* RECORDED INFORMATION
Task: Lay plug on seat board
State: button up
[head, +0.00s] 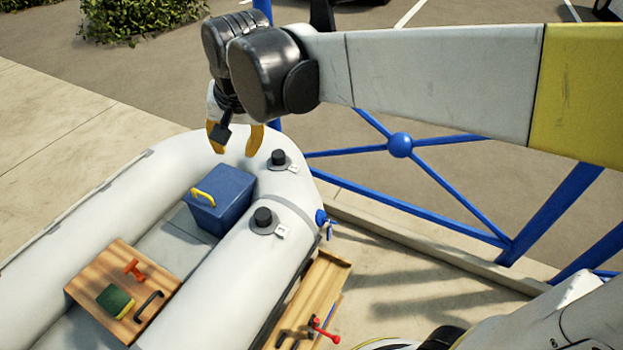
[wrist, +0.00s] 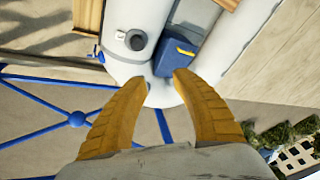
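The seat board (head: 88,290) is a wooden plank across the inflatable boat at lower left. On it lie an orange-red T-shaped piece (head: 133,269), a green and yellow sponge (head: 115,301) and a black handle (head: 149,304). Two black round caps sit on the boat's tube, a far one (head: 278,157) and a near one (head: 263,216). A red-ended item (head: 324,331) is at the wooden tray. I cannot tell which piece is the plug. My gripper (head: 236,146) is open and empty above the boat's far end; its fingertips (wrist: 166,82) show in the wrist view.
The grey-white boat (head: 90,215) holds a blue box (head: 222,196) with a yellow handle. A blue valve (head: 322,217) sticks out from its right side. A wooden tray (head: 318,290) stands beside it. A blue tube frame (head: 430,225) stands at right under my arm.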

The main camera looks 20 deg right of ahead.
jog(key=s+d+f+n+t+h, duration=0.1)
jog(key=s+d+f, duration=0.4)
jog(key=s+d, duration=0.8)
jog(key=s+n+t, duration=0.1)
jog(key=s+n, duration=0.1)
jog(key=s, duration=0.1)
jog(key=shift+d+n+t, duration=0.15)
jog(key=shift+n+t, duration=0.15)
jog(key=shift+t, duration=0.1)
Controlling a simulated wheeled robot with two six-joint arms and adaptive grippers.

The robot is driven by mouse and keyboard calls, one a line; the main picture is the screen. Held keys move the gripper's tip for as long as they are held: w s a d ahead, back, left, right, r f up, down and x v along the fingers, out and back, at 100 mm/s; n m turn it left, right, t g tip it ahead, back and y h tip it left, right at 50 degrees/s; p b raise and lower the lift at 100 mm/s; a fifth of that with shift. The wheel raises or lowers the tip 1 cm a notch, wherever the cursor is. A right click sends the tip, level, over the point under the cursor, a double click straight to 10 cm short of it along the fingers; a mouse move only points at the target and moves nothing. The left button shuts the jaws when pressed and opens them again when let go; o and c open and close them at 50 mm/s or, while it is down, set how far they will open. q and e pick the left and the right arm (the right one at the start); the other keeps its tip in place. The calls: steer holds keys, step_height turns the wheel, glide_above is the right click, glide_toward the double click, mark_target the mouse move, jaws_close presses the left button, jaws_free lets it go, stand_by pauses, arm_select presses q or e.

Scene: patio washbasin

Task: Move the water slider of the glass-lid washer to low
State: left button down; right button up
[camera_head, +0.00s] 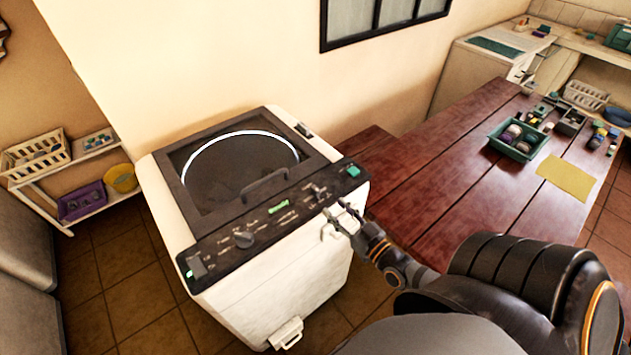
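The glass-lid washer (285,290) is a white top-loader with a dark frame around a round-rimmed glass lid (240,170), which is closed. Its black control panel (220,252) slopes along the front edge. A small light-topped control (318,191), which looks like the water slider, sits toward the panel's right end; its setting is too small to read. My right gripper (340,214) is at the panel's front edge, just below and right of that control. Its pale fingers look apart, with nothing seen between them. My left gripper is not in view.
The panel also has a dark knob (244,239), a green display (279,206) and a green button (353,171). A red wooden table (440,190) with a green tray (519,153) stands at the right. A shelf with a white basket (35,155) stands at the left.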

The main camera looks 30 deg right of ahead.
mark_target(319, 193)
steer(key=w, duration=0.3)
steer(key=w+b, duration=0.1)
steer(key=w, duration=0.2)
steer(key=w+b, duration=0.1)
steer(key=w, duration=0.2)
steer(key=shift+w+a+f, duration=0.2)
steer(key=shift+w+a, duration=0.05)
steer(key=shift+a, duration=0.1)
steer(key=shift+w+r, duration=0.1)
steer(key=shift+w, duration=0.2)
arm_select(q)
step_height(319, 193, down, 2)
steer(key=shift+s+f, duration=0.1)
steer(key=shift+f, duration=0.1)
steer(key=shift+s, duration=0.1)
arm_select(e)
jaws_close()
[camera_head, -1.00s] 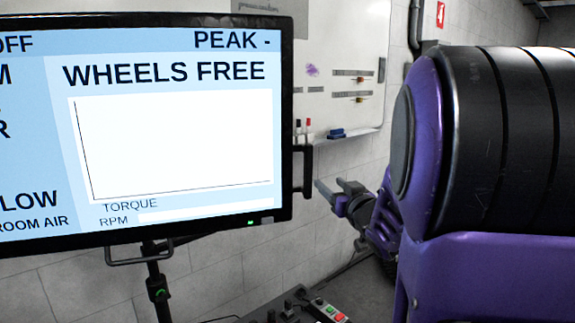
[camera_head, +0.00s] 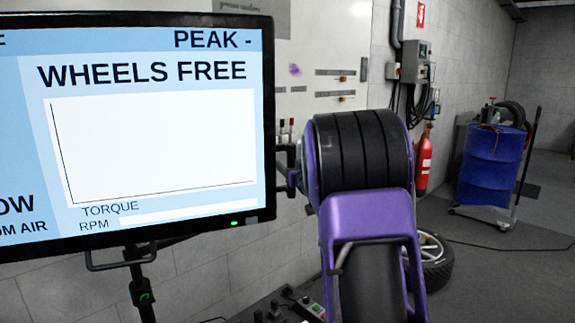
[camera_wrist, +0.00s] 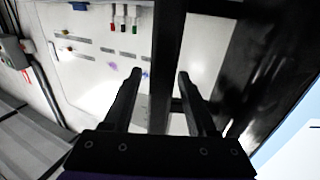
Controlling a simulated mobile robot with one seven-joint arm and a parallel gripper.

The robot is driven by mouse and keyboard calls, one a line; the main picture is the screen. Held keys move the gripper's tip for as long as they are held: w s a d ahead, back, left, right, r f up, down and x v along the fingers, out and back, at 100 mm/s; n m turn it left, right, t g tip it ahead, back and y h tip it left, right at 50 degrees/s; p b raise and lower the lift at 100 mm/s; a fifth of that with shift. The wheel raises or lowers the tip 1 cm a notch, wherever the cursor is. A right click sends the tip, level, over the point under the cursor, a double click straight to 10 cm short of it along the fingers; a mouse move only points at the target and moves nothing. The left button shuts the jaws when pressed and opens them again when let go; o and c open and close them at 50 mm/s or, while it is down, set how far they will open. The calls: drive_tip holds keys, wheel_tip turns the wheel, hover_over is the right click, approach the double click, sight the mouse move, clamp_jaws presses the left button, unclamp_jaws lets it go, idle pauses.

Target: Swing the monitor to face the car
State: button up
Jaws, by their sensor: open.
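The monitor (camera_head: 150,140) fills the left of the head view, its lit screen reading "WHEELS FREE" and facing me. A black handle (camera_head: 289,152) stands off its right edge, partly hidden by my arm. My gripper (camera_head: 284,178) is at that handle, mostly hidden there. In the wrist view my gripper (camera_wrist: 159,74) is open, and the handle's black bar (camera_wrist: 168,50) shows between the fingers, nearer the right one. I cannot tell whether a finger touches it. The screen (camera_wrist: 295,145) shows at the lower right. No car is visible.
A whiteboard (camera_head: 340,45) hangs on the wall behind. A stand pole (camera_head: 140,285) carries the monitor. A control box with buttons (camera_head: 312,308) sits below. A loose wheel (camera_head: 432,262), blue drum (camera_head: 490,165) and fire extinguisher (camera_head: 424,160) are right, with open floor nearby.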

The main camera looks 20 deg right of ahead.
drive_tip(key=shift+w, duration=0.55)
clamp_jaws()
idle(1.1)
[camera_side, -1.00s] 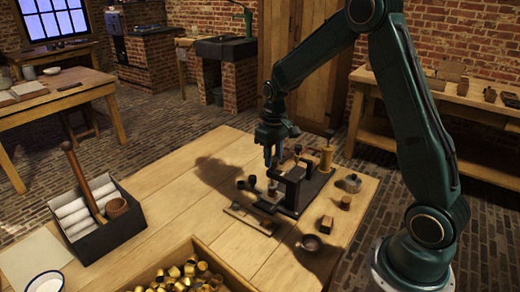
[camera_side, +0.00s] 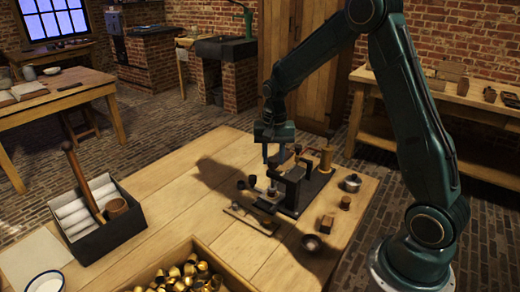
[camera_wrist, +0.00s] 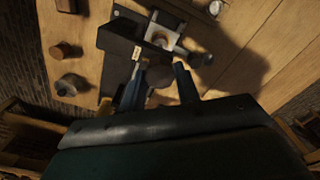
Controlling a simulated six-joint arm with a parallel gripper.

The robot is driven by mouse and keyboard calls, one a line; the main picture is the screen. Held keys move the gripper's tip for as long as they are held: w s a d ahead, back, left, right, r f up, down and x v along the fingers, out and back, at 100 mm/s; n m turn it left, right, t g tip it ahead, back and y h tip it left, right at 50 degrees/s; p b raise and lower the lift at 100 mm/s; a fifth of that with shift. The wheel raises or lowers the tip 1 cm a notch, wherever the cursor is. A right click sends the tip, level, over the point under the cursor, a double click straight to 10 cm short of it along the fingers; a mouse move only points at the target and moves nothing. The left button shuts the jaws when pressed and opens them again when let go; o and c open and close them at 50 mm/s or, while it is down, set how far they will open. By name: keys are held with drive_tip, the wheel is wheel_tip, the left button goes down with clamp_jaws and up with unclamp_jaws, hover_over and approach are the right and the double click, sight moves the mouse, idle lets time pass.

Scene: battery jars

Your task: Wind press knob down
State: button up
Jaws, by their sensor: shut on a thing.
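The dark press (camera_side: 290,188) stands on a black base on the wooden bench. My gripper (camera_side: 273,158) points down over the top of the press. In the wrist view, the round dark press knob (camera_wrist: 160,76) sits between the two fingers of my gripper (camera_wrist: 158,84), which are shut on it. In the side view the knob is mostly hidden by the fingers. A pale metal block with a round seat (camera_wrist: 160,40) lies beyond the knob in the wrist view.
A flat wooden strip (camera_side: 250,221) lies in front. A crate of brass pieces (camera_side: 225,279) and a box of white rolls (camera_side: 118,233) are to the left.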

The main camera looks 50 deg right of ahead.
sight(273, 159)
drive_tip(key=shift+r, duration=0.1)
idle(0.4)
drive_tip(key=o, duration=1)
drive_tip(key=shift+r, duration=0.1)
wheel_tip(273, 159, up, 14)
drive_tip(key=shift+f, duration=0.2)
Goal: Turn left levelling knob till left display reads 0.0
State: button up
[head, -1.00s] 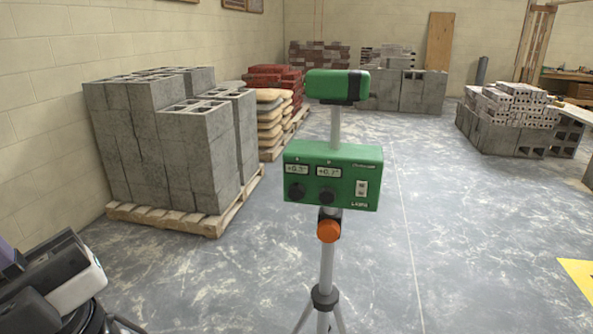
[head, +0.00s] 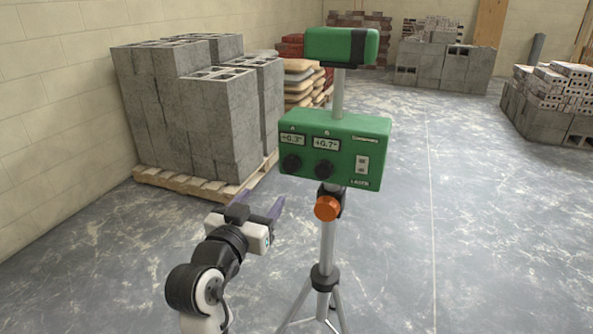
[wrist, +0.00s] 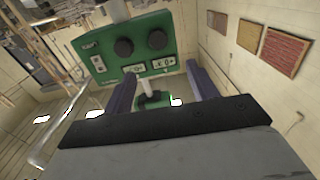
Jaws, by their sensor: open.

* AIM
Extract all lines that hold the word "simulated".

* RESULT
Controlling a simulated wheeled robot with two six-joint arms and adaptive grippers.
Controlling a simulated mobile robot with one seven-joint arm and a parallel gripper.
Controlling a simulated six-joint arm with a parallel gripper.

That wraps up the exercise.